• What to produce:
Quote the listing below in its entirety.

• Data provided:
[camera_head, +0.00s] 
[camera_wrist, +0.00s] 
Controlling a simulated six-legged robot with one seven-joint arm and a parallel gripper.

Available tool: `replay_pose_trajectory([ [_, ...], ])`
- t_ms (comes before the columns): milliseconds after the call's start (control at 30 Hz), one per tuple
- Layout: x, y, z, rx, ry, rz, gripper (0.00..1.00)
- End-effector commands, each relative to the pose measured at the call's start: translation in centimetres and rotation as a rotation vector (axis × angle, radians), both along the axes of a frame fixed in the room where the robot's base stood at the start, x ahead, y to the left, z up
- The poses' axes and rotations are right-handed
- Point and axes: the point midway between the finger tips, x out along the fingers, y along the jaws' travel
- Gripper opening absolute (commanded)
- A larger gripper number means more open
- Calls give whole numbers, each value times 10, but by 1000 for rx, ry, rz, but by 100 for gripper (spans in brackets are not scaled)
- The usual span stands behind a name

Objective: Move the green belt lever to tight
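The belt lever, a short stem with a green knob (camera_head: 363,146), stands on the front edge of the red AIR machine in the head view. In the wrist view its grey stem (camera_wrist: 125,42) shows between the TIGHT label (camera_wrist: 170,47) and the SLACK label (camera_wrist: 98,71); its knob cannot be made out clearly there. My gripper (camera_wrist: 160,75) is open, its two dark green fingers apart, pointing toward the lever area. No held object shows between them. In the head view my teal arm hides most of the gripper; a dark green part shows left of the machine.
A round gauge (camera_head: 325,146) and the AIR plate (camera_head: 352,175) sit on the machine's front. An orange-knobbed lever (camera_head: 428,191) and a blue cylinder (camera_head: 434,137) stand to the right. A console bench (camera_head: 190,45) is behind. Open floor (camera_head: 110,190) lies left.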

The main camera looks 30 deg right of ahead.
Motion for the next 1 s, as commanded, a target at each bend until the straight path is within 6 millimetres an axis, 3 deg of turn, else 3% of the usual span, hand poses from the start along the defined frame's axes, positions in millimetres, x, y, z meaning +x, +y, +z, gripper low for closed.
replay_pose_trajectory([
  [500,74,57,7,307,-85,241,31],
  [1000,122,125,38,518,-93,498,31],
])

• Result:
[camera_head, +0.00s] 
[camera_wrist, +0.00s] 
Controlling a simulated six-legged robot with one seven-joint arm and a parallel gripper.

Available tool: `replay_pose_trajectory([ [_, ...], ])`
- t_ms (comes before the columns): milliseconds after the call's start (control at 30 Hz), one per tuple
- Layout: x, y, z, rx, ry, rz, gripper (0.00..1.00)
- End-effector commands, each relative to the pose measured at the call's start: translation in centimetres and rotation as a rotation vector (axis × angle, radians), both along the axes of a frame fixed in the room where the robot's base stood at the start, x ahead, y to the left, z up
- The poses' axes and rotations are right-handed
- Point and axes: the point midway between the finger tips, x out along the fingers, y along the jaws' travel
- Gripper opening absolute (commanded)
- A larger gripper number means more open
- Calls give whole numbers, each value times 10, but by 1000 for rx, ry, rz, but by 100 for gripper (spans in brackets are not scaled)
- The usual span stands behind a name

Objective: Move the green belt lever to tight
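The belt lever, a short stem with a green knob (camera_head: 363,146), stands on the front edge of the red AIR machine in the head view. In the wrist view its grey stem (camera_wrist: 125,42) shows between the TIGHT label (camera_wrist: 170,47) and the SLACK label (camera_wrist: 98,71); its knob cannot be made out clearly there. My gripper (camera_wrist: 160,75) is open, its two dark green fingers apart, pointing toward the lever area. No held object shows between them. In the head view my teal arm hides most of the gripper; a dark green part shows left of the machine.
A round gauge (camera_head: 325,146) and the AIR plate (camera_head: 352,175) sit on the machine's front. An orange-knobbed lever (camera_head: 428,191) and a blue cylinder (camera_head: 434,137) stand to the right. A console bench (camera_head: 190,45) is behind. Open floor (camera_head: 110,190) lies left.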

The main camera looks 30 deg right of ahead.
Motion for the next 1 s, as commanded, a target at each bend until the straight path is within 6 millimetres an axis, 3 deg of turn, else 3% of the usual span, hand poses from the start along the defined frame's axes, positions in millimetres, x, y, z meaning +x, +y, +z, gripper low for closed.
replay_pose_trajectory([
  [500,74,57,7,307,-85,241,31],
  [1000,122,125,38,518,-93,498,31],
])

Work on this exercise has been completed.